■ Instructions to follow: Begin with the first line and repeat exactly through the line containing "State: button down"; leave every image out.

■ Supplied material:
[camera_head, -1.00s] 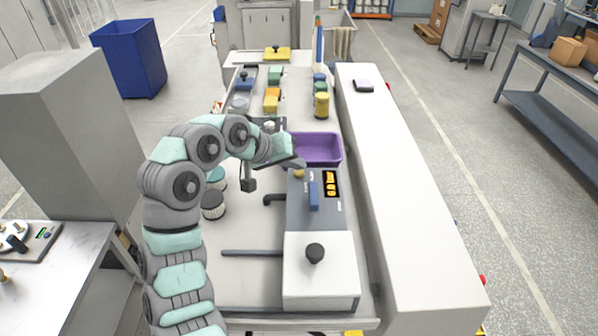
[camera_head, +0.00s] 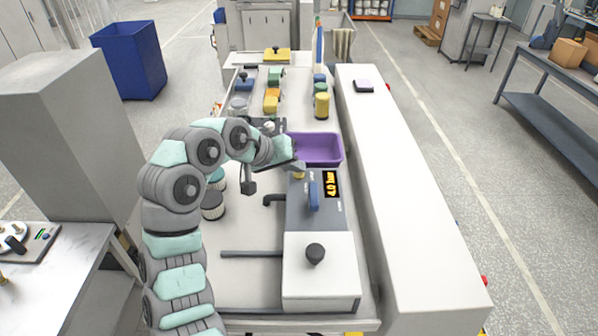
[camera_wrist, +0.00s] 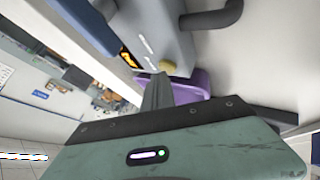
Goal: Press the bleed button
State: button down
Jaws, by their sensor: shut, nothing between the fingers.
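The grey control box (camera_head: 300,213) stands right of centre in the head view. A small brass-yellow button (camera_head: 299,174), apparently the bleed button, sits at its far left corner. It also shows in the wrist view as a yellow knob (camera_wrist: 167,66). The box has a blue lever (camera_head: 313,196) and a lit orange display (camera_head: 331,184) that appears to read 4.0 bar. My gripper (camera_head: 299,165) is shut and empty, with its tips right by the button. In the wrist view, the shut fingers (camera_wrist: 157,92) point toward the knob; I cannot tell whether they touch it.
A purple bin (camera_head: 318,148) lies just beyond the box. A white block with a black knob (camera_head: 315,253) is on the near side. A dark bent pipe (camera_head: 272,198) projects left. Dark round parts (camera_head: 213,205) stand under my arm. A long white ledge (camera_head: 400,190) runs along the right.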

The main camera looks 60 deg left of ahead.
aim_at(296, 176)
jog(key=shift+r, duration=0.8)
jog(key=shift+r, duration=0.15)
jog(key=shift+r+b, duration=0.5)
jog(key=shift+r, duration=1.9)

■ Exercise output:
[camera_head, -1.00s] 
[camera_head, +0.00s] 
[camera_wrist, +0.00s] 
Goal: Press the bleed button
State: button down

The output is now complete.